*A block of data*
-----
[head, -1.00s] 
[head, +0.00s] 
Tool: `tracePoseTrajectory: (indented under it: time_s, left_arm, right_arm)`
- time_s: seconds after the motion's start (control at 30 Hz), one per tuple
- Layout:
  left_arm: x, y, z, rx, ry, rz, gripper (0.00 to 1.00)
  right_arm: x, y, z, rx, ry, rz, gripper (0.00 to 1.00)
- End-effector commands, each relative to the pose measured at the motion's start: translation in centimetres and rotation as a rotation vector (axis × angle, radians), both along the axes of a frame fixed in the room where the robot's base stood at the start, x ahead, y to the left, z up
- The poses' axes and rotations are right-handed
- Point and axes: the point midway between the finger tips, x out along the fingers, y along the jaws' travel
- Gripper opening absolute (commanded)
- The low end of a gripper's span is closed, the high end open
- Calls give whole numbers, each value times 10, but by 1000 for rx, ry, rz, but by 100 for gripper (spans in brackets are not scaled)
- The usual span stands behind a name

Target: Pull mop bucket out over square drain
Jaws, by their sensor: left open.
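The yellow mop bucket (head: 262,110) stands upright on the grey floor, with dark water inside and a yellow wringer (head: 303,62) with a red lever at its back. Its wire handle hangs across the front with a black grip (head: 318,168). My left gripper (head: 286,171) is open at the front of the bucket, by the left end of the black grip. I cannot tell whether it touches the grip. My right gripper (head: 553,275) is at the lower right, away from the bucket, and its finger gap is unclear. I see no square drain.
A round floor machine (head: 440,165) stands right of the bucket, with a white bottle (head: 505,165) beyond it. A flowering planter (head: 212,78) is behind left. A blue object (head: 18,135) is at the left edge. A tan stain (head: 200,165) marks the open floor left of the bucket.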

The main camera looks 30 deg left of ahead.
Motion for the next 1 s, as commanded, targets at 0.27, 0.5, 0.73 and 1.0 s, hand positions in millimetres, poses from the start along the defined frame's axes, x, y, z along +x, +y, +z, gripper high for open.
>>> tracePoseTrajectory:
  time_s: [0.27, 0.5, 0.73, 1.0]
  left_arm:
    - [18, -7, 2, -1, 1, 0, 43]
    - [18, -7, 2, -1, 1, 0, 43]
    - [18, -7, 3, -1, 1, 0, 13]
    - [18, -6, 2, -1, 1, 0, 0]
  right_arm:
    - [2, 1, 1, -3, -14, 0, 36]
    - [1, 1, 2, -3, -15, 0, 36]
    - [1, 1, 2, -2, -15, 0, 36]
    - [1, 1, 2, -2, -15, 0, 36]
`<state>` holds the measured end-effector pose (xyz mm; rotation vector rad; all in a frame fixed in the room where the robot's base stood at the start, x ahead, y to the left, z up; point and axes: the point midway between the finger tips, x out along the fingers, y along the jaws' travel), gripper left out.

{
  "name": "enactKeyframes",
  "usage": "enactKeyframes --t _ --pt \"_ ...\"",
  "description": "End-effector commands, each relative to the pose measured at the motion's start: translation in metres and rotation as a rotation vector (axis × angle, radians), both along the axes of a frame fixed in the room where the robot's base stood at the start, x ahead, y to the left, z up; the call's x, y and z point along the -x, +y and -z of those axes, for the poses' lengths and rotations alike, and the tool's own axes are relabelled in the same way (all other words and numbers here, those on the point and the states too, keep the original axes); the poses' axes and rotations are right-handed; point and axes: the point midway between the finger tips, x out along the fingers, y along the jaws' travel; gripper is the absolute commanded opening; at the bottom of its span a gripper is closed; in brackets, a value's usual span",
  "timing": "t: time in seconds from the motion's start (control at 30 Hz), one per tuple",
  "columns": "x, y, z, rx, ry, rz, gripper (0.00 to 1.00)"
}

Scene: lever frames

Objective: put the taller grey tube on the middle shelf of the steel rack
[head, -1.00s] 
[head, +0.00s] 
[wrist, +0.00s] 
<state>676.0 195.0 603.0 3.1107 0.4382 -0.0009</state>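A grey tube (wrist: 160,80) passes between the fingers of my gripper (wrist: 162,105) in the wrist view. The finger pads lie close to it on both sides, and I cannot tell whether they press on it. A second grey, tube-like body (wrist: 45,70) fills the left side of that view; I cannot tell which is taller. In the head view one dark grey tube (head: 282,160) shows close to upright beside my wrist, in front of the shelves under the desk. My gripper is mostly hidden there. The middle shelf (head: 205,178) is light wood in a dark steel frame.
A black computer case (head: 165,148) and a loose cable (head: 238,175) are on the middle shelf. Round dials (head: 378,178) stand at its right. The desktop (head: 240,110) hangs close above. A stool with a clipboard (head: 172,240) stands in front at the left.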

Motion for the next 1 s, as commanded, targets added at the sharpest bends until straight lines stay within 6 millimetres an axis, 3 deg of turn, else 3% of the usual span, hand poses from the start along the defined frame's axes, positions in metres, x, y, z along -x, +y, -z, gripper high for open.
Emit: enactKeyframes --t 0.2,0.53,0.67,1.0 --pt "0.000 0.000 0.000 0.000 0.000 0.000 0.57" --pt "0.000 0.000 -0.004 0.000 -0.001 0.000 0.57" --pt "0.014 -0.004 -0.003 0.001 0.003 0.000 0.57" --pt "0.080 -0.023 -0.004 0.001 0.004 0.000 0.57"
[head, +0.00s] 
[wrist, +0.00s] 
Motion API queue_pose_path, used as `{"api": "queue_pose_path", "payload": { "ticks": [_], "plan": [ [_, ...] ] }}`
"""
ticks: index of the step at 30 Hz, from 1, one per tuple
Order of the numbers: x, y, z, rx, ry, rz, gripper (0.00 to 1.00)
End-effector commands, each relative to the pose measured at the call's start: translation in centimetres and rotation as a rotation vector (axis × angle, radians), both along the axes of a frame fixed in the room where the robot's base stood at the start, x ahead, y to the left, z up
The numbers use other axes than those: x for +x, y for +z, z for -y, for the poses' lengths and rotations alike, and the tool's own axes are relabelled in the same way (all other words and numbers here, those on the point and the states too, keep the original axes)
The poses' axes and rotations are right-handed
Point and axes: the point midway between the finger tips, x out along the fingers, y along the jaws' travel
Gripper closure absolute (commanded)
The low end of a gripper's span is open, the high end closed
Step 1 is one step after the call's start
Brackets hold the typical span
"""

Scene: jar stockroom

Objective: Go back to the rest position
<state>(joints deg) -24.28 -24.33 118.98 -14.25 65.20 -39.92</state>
-----
*GOAL*
Print all the data exactly.

*WRITTEN RESPONSE*
[head, -1.00s] 
[head, +0.00s] 
Tool: `tracePoseTrajectory: (indented under it: time_s, left_arm, right_arm)`
- time_s: seconds after the motion's start (control at 30 Hz), one per tuple
- Layout:
  left_arm: x, y, z, rx, ry, rz, gripper (0.00 to 1.00)
  right_arm: x, y, z, rx, ry, rz, gripper (0.00 to 1.00)
- End-effector commands, each relative to the pose measured at the motion's start: translation in centimetres and rotation as a rotation vector (axis × angle, radians), both along the axes of a frame fixed in the room where the robot's base stood at the start, x ahead, y to the left, z up
- The poses' axes and rotations are right-handed
- Point and axes: the point midway between the finger tips, x out along the fingers, y along the jaws' travel
- Gripper opening absolute (commanded)
- The low end of a gripper's span is closed, the high end open
- Calls give whole numbers, each value times 10, but by 1000 for rx, ry, rz, but by 100 for gripper (spans in brackets are not scaled)
- The usual span stands behind a name

Target: Pull mop bucket out over square drain
Jaws, by their sensor: left open.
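The yellow mop bucket (head: 262,110) stands upright on the grey floor, with dark water inside and a yellow wringer (head: 303,62) with a red lever at its back. Its wire handle hangs across the front with a black grip (head: 318,168). My left gripper (head: 286,171) is open at the front of the bucket, by the left end of the black grip. I cannot tell whether it touches the grip. My right gripper (head: 553,275) is at the lower right, away from the bucket, and its finger gap is unclear. I see no square drain.
A round floor machine (head: 440,165) stands right of the bucket, with a white bottle (head: 505,165) beyond it. A flowering planter (head: 212,78) is behind left. A blue object (head: 18,135) is at the left edge. A tan stain (head: 200,165) marks the open floor left of the bucket.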

The main camera looks 30 deg left of ahead.
Motion for the next 1 s, as commanded, targets at 0.27, 0.5, 0.73 and 1.0 s, hand positions in millimetres, poses from the start along the defined frame's axes, x, y, z along +x, +y, +z, gripper high for open.
>>> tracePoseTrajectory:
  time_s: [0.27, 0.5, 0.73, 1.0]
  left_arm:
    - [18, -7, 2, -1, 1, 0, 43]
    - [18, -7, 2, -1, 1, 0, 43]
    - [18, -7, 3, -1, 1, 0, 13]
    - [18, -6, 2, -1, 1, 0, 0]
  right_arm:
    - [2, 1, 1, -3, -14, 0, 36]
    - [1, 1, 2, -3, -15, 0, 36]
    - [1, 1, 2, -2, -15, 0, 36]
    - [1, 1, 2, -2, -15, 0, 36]
`<state>` holds the measured end-effector pose (xyz mm; rotation vector rad; all in a frame fixed in the room where the robot's base stood at the start, x ahead, y to the left, z up; point and axes: the point midway between the finger tips, x out along the fingers, y along the jaws' travel), gripper left out.

{
  "name": "enactKeyframes",
  "usage": "enactKeyframes --t _ --pt \"_ ...\"",
  "description": "End-effector commands, each relative to the pose measured at the motion's start: translation in metres and rotation as a rotation vector (axis × angle, radians), both along the axes of a frame fixed in the room where the robot's base stood at the start, x ahead, y to the left, z up; the call's x, y and z point along the -x, +y and -z of those axes, for the poses' lengths and rotations alike, and the tool's own axes are relabelled in the same way (all other words and numbers here, those on the point and the states too, keep the original axes); the poses' axes and rotations are right-handed; point and axes: the point midway between the finger tips, x out along the fingers, y along the jaws' travel; gripper is the absolute commanded opening; at the bottom of its span a gripper is closed; in brackets, a value's usual span",
  "timing": "t: time in seconds from the motion's start (control at 30 Hz), one per tuple",
  "columns": "x, y, z, rx, ry, rz, gripper (0.00 to 1.00)"
}

Scene: lever frames

Objective: put the taller grey tube on the middle shelf of the steel rack
[head, -1.00s] 
[head, +0.00s] 
[wrist, +0.00s] 
<state>676.0 195.0 603.0 3.1107 0.4382 -0.0009</state>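A grey tube (wrist: 160,80) passes between the fingers of my gripper (wrist: 162,105) in the wrist view. The finger pads lie close to it on both sides, and I cannot tell whether they press on it. A second grey, tube-like body (wrist: 45,70) fills the left side of that view; I cannot tell which is taller. In the head view one dark grey tube (head: 282,160) shows close to upright beside my wrist, in front of the shelves under the desk. My gripper is mostly hidden there. The middle shelf (head: 205,178) is light wood in a dark steel frame.
A black computer case (head: 165,148) and a loose cable (head: 238,175) are on the middle shelf. Round dials (head: 378,178) stand at its right. The desktop (head: 240,110) hangs close above. A stool with a clipboard (head: 172,240) stands in front at the left.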

Motion for the next 1 s, as commanded, targets added at the sharpest bends until straight lines stay within 6 millimetres an axis, 3 deg of turn, else 3% of the usual span, hand poses from the start along the defined frame's axes, positions in metres, x, y, z along -x, +y, -z, gripper high for open.
Emit: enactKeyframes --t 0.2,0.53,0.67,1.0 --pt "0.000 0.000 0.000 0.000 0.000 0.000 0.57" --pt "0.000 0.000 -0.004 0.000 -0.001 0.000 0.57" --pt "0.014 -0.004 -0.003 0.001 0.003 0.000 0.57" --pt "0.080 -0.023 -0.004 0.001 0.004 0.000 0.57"
[head, +0.00s] 
[wrist, +0.00s] 
Motion API queue_pose_path, used as `{"api": "queue_pose_path", "payload": { "ticks": [_], "plan": [ [_, ...] ] }}`
"""
ticks: index of the step at 30 Hz, from 1, one per tuple
Order of the numbers: x, y, z, rx, ry, rz, gripper (0.00 to 1.00)
End-effector commands, each relative to the pose measured at the call's start: translation in centimetres and rotation as a rotation vector (axis × angle, radians), both along the axes of a frame fixed in the room where the robot's base stood at the start, x ahead, y to the left, z up
The numbers use other axes than those: x for +x, y for +z, z for -y, for the poses' lengths and rotations alike, and the tool's own axes are relabelled in the same way (all other words and numbers here, those on the point and the states too, keep the original axes)
The poses' axes and rotations are right-handed
Point and axes: the point midway between the finger tips, x out along the fingers, y along the jaws' travel
Gripper closure absolute (commanded)
The low end of a gripper's span is open, the high end closed
Step 1 is one step after the call's start
Brackets hold the typical span
"""

Scene: jar stockroom

Objective: Go back to the rest position
<state>(joints deg) -24.28 -24.33 118.98 -14.25 65.20 -39.92</state>

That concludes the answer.